Given the choice made discussed above (printing video narratives), this book is as another reviewer states, “quick bite social media post or an ultrashort YT video.” As previously mentioned this is because the author has merely (barely) edited his short +1 videos. The +1s were meant to be one-a-day bits of wisdom told to you by the author on video. That’s exactly why they are overly (annoyingly) conversational. A good editor would have fixed this.

Speaking of editing, the book claims to be published by “Heroic Blackstone.” Is this a made up publishing company or just a spin off of Blackstone Publishing? Either way, it is obviously self published and edited. First off the author waffles between first-person plural and first person singular narration. Again this is probably due to the source videos where it works well.

More a bothersome to me is the various methods of implying emphasis: all caps, bold, italicised, asterisks, and mid-sentence parenthetical exclamation points. The author also occasionally puts a period after words, no spacing, and no capitals, such as “every.single.day.” Bad grammar for effect is still bad grammar. There is too much use of onomatopoeia, like “Haha.” Hashtags pop up now and then as well.

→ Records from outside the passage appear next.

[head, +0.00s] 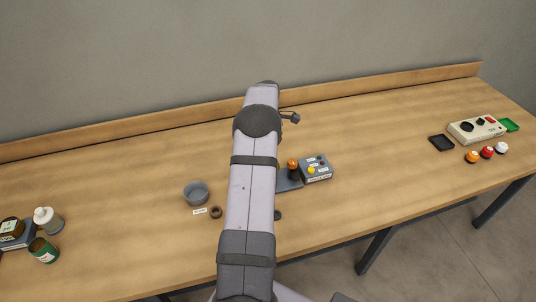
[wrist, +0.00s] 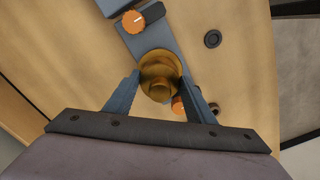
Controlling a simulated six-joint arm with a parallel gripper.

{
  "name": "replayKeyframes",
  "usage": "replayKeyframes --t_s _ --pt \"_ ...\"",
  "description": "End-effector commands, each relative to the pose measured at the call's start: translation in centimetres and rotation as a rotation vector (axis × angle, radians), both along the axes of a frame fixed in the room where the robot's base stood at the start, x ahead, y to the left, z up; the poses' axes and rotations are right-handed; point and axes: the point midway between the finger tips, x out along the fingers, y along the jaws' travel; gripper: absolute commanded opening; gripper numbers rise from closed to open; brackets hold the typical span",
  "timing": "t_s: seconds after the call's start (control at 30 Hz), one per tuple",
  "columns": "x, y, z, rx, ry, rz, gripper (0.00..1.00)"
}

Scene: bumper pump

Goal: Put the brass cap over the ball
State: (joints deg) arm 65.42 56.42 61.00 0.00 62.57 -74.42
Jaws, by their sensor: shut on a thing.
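The brass cap (wrist: 158,68) shows in the wrist view, round and golden, between the two grey fingers of my gripper (wrist: 160,78). The fingers are shut on it from both sides. It overlaps the end of a grey plate (wrist: 150,36) in the picture; I cannot tell whether it touches the plate. The ball is not visible; I cannot tell whether it is under the cap. In the head view my arm hides the gripper, the cap and part of the grey plate (head: 291,181).
An orange knob (wrist: 138,20) stands on the plate, beside a grey control box (head: 316,173). A dark disc (wrist: 212,39) lies nearby. A grey bowl (head: 196,193) and brown ring (head: 216,212) are left of my arm. Bottles (head: 47,220) stand far left, a beige panel (head: 475,130) far right.

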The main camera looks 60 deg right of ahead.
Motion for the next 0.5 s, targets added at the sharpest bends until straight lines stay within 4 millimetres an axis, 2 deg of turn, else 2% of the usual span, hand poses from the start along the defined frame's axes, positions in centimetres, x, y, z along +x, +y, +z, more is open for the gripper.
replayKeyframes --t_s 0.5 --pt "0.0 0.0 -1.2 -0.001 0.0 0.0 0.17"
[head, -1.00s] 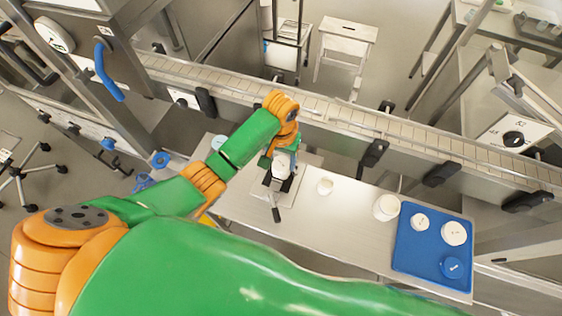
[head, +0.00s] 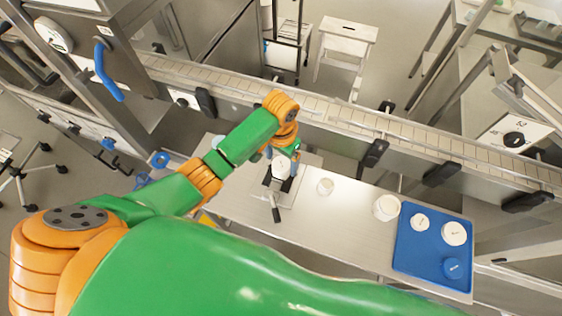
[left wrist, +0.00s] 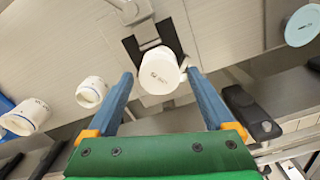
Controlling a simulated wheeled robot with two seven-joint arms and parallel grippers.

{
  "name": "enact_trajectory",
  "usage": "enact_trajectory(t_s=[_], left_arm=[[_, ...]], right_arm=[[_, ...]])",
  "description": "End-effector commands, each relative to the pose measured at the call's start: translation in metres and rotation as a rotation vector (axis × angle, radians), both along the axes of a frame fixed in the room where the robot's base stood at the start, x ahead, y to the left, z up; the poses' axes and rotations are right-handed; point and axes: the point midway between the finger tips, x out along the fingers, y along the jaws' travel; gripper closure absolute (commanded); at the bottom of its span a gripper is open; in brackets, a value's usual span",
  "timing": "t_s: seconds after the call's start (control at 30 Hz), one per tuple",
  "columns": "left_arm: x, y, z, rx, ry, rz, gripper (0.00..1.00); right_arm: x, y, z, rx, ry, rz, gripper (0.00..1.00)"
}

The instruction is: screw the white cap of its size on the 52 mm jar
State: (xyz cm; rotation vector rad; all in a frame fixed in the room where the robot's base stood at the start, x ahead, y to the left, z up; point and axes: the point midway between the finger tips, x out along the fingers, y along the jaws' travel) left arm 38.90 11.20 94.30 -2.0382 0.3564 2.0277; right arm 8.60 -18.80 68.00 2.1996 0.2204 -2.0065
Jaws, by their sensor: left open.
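The 52 mm jar beneath cannot be made out separately, so how far the cap is seated cannot be told. My left gripper (head: 283,156) is above the fixture, pointing down. In the left wrist view its blue fingers (left wrist: 160,76) are spread, one on each side of the cap, with visible gaps. My right gripper is not in view.
A small white jar (head: 325,186) and a larger one (head: 386,207) stand on the steel table (head: 300,226), right of the fixture. A blue tray (head: 420,255) holds two white caps (head: 454,233) and a blue cap (head: 453,267). A conveyor (head: 340,116) runs behind.

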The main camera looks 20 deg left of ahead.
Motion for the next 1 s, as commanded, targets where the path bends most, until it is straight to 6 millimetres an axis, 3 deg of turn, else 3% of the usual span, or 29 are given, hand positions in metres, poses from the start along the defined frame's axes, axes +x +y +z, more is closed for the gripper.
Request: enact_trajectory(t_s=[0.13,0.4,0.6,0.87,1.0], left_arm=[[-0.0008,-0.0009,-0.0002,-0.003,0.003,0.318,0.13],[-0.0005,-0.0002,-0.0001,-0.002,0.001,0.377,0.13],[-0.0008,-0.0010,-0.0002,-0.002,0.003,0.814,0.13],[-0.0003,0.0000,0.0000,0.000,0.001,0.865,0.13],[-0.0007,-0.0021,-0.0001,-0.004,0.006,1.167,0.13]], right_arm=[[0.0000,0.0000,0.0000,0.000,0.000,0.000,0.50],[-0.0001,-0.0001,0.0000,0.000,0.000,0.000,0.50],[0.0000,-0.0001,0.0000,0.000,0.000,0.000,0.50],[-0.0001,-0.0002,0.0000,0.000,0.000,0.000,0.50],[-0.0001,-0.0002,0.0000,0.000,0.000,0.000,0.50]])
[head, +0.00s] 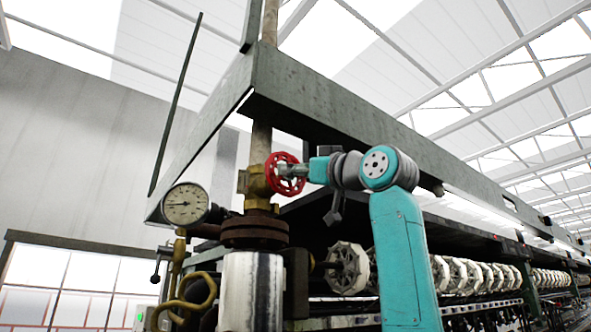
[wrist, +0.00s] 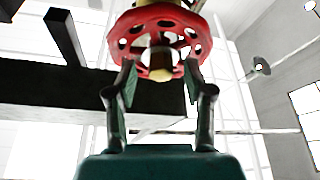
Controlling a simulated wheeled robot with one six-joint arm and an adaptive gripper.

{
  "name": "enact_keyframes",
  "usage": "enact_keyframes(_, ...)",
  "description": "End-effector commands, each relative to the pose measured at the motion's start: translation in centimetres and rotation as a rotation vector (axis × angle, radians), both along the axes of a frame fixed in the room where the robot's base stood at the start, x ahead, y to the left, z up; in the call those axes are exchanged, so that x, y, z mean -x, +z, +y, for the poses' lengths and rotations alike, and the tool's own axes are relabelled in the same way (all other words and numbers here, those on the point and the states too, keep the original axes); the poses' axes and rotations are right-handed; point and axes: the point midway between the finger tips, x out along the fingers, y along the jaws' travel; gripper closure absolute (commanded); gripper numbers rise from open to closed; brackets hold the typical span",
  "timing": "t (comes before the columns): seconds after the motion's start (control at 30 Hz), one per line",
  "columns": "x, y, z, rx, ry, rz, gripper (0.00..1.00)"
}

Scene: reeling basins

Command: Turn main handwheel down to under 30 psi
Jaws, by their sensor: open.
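The red main handwheel (head: 286,174) sits on a brass valve (head: 257,186) on the vertical pipe in the head view. It also shows at the top of the wrist view (wrist: 160,30), with round holes in its rim. My gripper (head: 303,171) is at the wheel's right side in the head view. In the wrist view my gripper (wrist: 158,78) is open, its two fingers apart at the wheel's near rim. I cannot tell whether they touch it. The round pressure gauge (head: 186,204) stands left of the valve. Its needle points left; the numbers are too small to read.
A grey-green beam frame (head: 330,118) runs above and behind the wheel. Brass tubing (head: 180,285) hangs below the gauge. White reels (head: 348,268) line the machine behind my arm.

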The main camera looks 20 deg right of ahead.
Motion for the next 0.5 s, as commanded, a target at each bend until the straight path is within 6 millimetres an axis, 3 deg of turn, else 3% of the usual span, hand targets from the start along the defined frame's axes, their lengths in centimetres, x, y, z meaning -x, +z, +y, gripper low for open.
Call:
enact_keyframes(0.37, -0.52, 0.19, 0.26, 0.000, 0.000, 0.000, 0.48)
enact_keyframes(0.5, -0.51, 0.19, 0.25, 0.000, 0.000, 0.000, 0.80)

Frequently the author chooses to drop in “P.S.” and “P.P.S.” followed by a sentence or two. At the end of a chapter it indicates extra information that didn’t fit in the chapter? If it doesn’t fit, leave it out. If it is relevant then work it into the narrative. Either way, the postscript or “P.S.” isn’t necessary. At least once there was a postscript in the middle of the chapter. Why?

I did like the index. This will help me to do what I hoped the author would do–well organized lateral thinking and deeper dives into the source material by reading the books the author mentions.